The survey initiated the idea of gathering and possessing facts as the only basis for sound planning. Interest gradually shifted from ready made programs, evolved in distant Central Headquarters to the development of plans made through surveys to fit the particular needs of the community concerned. (Italics in original.)

Young also pointed out that the survey method has been accepted by a wide variety of organizations "not only as a basis for planning but as a medium for educating the public relative to social questions, policies, needed new legislation, and so on."

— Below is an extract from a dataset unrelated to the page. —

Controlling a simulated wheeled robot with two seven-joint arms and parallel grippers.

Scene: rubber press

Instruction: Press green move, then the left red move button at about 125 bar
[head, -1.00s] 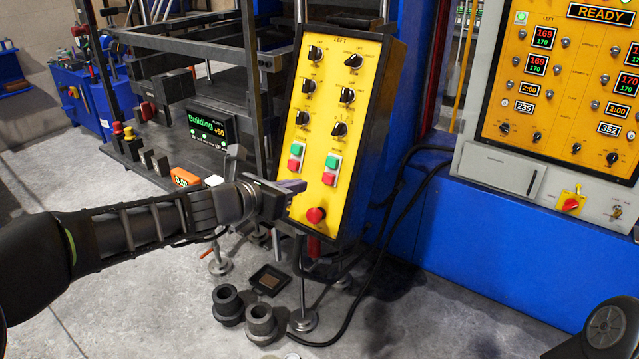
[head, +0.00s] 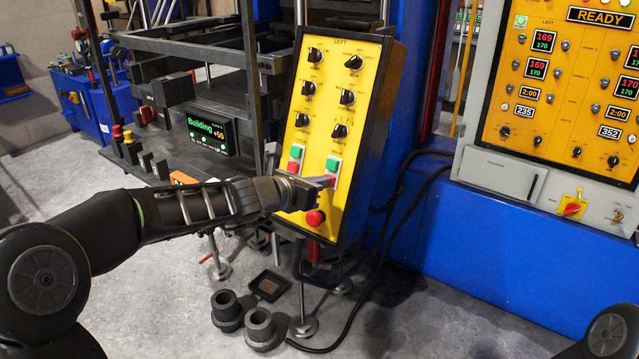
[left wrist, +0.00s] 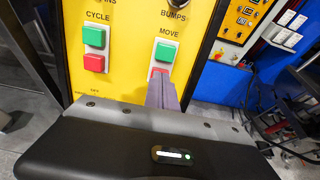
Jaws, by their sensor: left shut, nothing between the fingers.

This study, as stated earlier, is concerned with the selection and development of suitable research methods and techniques which could be employed for determining the needs of the extension's clientele. Survey, therefore, is one of the most important research methods which needs close study for its application in the extension educational process. Considerable work has been done In improving the techniques of survey in planning, conducting and evaluating programs. This study, therefore, attempts to examine many of these techniques as well as other research methods and techniques with a view to select and utilize them in the program projection process. It is hoped that the findings of this study will be helpful to all extension workers in their efforts to select methods and techniques that could be utilized by them in their task as educators to determine more effectively the needs of their clientele.